_Entries shown:_
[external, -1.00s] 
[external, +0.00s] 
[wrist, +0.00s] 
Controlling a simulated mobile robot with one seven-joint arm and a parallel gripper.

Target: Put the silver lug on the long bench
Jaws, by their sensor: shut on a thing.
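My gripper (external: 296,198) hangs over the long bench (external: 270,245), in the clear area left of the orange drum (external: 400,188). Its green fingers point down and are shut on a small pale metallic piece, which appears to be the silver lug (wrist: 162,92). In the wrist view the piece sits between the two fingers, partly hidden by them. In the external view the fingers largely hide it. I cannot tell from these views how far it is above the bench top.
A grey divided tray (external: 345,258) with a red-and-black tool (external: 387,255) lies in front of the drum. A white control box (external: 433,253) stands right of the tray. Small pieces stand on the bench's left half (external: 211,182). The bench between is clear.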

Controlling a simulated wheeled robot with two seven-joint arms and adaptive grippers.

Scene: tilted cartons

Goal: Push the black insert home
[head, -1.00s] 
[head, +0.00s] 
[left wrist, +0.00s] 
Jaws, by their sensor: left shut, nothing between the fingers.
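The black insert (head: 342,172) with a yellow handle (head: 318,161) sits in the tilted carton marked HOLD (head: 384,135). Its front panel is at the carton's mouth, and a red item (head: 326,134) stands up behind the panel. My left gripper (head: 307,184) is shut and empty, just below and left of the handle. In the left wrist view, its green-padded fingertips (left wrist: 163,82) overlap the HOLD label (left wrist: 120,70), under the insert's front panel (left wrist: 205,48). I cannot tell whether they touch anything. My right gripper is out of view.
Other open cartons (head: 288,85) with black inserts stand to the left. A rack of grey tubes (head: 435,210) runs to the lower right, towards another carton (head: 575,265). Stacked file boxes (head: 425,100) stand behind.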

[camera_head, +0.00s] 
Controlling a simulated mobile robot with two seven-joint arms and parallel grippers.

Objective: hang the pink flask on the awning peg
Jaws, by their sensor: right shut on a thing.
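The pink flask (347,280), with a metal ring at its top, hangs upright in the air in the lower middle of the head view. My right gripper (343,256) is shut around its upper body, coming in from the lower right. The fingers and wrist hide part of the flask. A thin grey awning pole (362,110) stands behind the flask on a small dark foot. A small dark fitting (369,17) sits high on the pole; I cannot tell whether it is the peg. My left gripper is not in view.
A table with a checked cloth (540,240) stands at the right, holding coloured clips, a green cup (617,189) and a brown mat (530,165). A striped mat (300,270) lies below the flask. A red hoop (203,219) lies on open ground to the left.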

_Goal:_ Filter for "seven". Return all lines that hold it.

_Reply:_
Controlling a simulated mobile robot with one seven-joint arm and a parallel gripper.
Controlling a simulated wheeled robot with two seven-joint arms and adaptive grippers.
Controlling a simulated mobile robot with two seven-joint arms and parallel grippers.

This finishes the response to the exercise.